Taylor Swift's dissatisfaction with many of the business practices swirling around the music industry is no secret at this point. She's demonstrated particular ire towards her old enemy Scooter Braun and his ability to purchase the rights to much of her back catalog without her approval. And she recently renewed that criticism against the private equity firms that she says make it all possible at a speech delivered during the Billboard Women in Music event earlier this month.
Bloomberg reports that Swift called private equity's influence on the music business a "potentially harmful force," with unregulated financial entities "buying up our music as if it is real estate." Swift had particular words for the Carlyle Group as well as firm 23 Capital, two financial giants that she says helped Braun buy her music without doing their "due diligence" or even contacting her at all before the sale was completed. She went on:
"The fact is that private equity is what enabled this man to think, according to his own social media post, that he could buy me. But I'm obviously not going willingly."
A spokesperson for 23 Capital said that "it would be inappropriate to comment" on the deal with Braun's Ithaca Holdings, but added a more general note about the company's purported aims:
"However, we are keen to highlight that our global team of music and entertainment specialists work across the music industry to support creativity and flexibility."

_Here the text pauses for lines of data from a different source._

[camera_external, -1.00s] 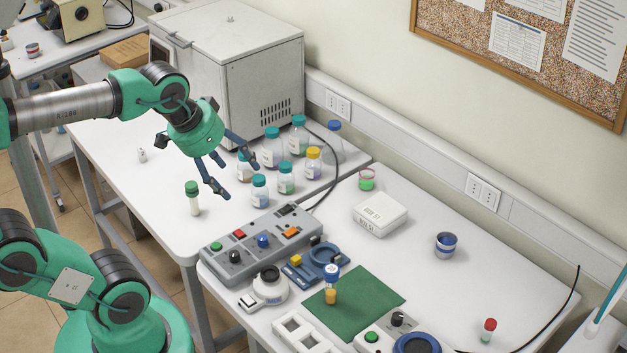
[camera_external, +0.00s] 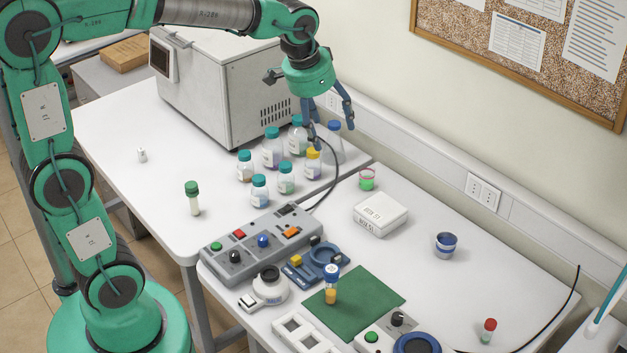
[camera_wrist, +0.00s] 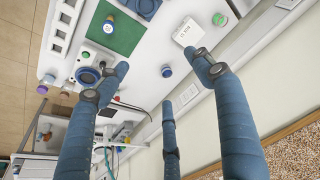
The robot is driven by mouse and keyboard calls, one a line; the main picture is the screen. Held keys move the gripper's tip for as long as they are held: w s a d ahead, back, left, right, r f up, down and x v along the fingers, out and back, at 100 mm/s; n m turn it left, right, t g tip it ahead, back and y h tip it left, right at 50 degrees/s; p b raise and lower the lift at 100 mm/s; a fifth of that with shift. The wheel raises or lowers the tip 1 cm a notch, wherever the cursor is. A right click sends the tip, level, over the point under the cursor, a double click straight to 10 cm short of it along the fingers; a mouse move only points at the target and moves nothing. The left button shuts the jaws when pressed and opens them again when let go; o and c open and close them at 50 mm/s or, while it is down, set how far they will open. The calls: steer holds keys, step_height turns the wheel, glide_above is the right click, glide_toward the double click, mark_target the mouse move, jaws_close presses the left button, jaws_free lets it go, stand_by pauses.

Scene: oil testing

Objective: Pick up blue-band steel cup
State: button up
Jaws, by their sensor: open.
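The blue-band steel cup (camera_external: 445,246) stands upright on the right-hand table, right of the white scale box. In the wrist view it is the small blue-rimmed round cup (camera_wrist: 167,72), seen from above between the finger ends. My gripper (camera_external: 333,132) is open and empty, with its fingers spread. It is in the air near the bottles and the wall, left of the cup and well apart from it. The wrist view shows my three blue fingers (camera_wrist: 161,84) reaching down.
Several capped bottles (camera_external: 272,150) stand beneath and left of my gripper. The wall socket rail (camera_external: 430,160) runs behind. The table around the cup is clear.

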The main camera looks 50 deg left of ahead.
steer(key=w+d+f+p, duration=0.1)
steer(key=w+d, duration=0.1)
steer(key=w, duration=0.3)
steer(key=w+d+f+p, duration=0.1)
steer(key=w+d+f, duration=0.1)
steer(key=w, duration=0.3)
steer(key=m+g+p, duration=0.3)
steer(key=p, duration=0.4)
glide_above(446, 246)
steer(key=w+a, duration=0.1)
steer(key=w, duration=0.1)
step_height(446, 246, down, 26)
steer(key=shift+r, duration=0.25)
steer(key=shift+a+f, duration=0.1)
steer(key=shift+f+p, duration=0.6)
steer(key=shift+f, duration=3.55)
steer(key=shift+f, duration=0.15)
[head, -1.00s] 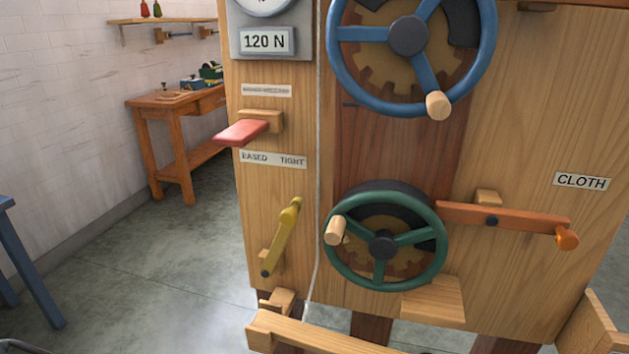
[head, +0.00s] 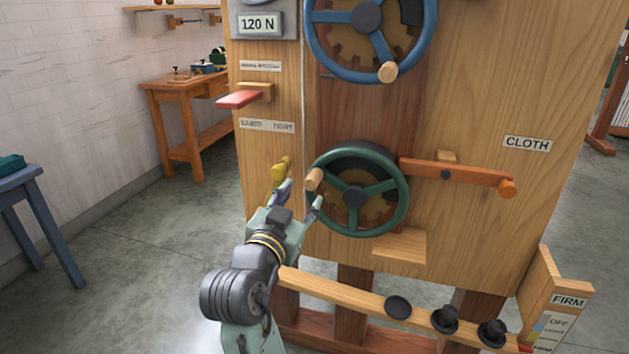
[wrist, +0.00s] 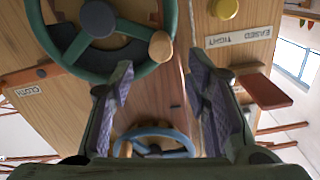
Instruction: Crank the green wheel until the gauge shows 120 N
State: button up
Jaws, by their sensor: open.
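The green wheel (head: 408,200) is mounted low on the wooden machine, its wooden crank knob (head: 314,179) at the rim's left. In the wrist view the wheel (wrist: 60,55) fills the upper left, with its knob (wrist: 161,46) ahead of the fingers. The gauge readout (head: 261,24) shows 120 N; its dial above is cut off. My gripper (head: 302,197) is open and empty, just left of and below the green wheel's knob. In the wrist view my gripper (wrist: 172,85) has both fingers spread, and I see nothing between them being held.
A yellow lever (head: 281,170) stands close behind my gripper. An orange catch arm (head: 460,172) reaches the wheel's right side. A blue wheel (head: 430,30) and red lever (head: 240,99) are higher up. A rail with black knobs (head: 444,319) runs below.

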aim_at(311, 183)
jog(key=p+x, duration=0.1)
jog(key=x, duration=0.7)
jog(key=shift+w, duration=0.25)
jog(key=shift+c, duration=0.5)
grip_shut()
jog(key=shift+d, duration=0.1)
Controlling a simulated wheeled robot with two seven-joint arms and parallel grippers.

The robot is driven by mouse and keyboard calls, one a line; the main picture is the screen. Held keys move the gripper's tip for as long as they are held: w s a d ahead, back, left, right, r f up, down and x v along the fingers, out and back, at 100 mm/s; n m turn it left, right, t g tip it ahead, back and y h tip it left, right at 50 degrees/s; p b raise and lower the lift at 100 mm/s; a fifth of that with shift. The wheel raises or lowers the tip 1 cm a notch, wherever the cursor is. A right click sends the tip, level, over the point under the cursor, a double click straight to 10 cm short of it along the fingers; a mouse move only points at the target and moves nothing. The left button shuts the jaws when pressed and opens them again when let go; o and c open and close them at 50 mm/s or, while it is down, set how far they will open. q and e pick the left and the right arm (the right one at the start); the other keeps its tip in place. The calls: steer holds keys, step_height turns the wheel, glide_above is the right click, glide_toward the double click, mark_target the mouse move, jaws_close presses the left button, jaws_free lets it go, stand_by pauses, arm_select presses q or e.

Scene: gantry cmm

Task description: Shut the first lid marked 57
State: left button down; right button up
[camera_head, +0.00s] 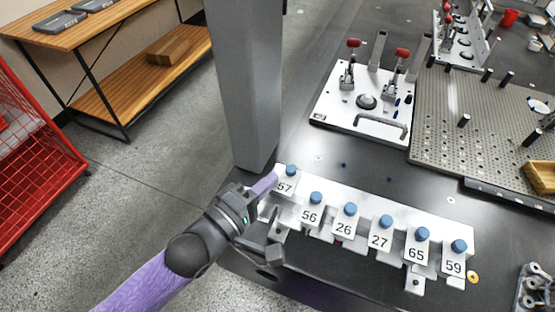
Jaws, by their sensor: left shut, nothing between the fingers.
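A row of white numbered lids with blue knobs runs along a white rack (455,231) on the dark table. The lid marked 57 (285,188) is at the left end of the row. From left to right after it come lids 56 (310,216), 26 (344,229), 27 (379,241), 65 (415,254) and 59 (453,266). My left gripper (268,183) is shut and empty, with its tips at the left edge of lid 57; I cannot tell whether they touch. The angle of lid 57 is unclear. My right gripper is out of view.
A grey column (247,85) stands just behind the left end of the row. A white fixture plate (345,117) with red-handled clamps and a perforated plate (480,125) lie behind. Dark table between them and the row is mostly clear.

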The speech represents a clear escalation of the feud between Swift and Braun, and is even more evidence that she's not planning letting bygones be bygones as far as her old music is concerned. Her next step? As her fans undoubtedly already know, she's reportedly still planning to re-record some of her old material as a work-around Braun's ownership of the music, a plan that will entail more than a few hurdles but that she seems to think she can pull off. Stay tuned.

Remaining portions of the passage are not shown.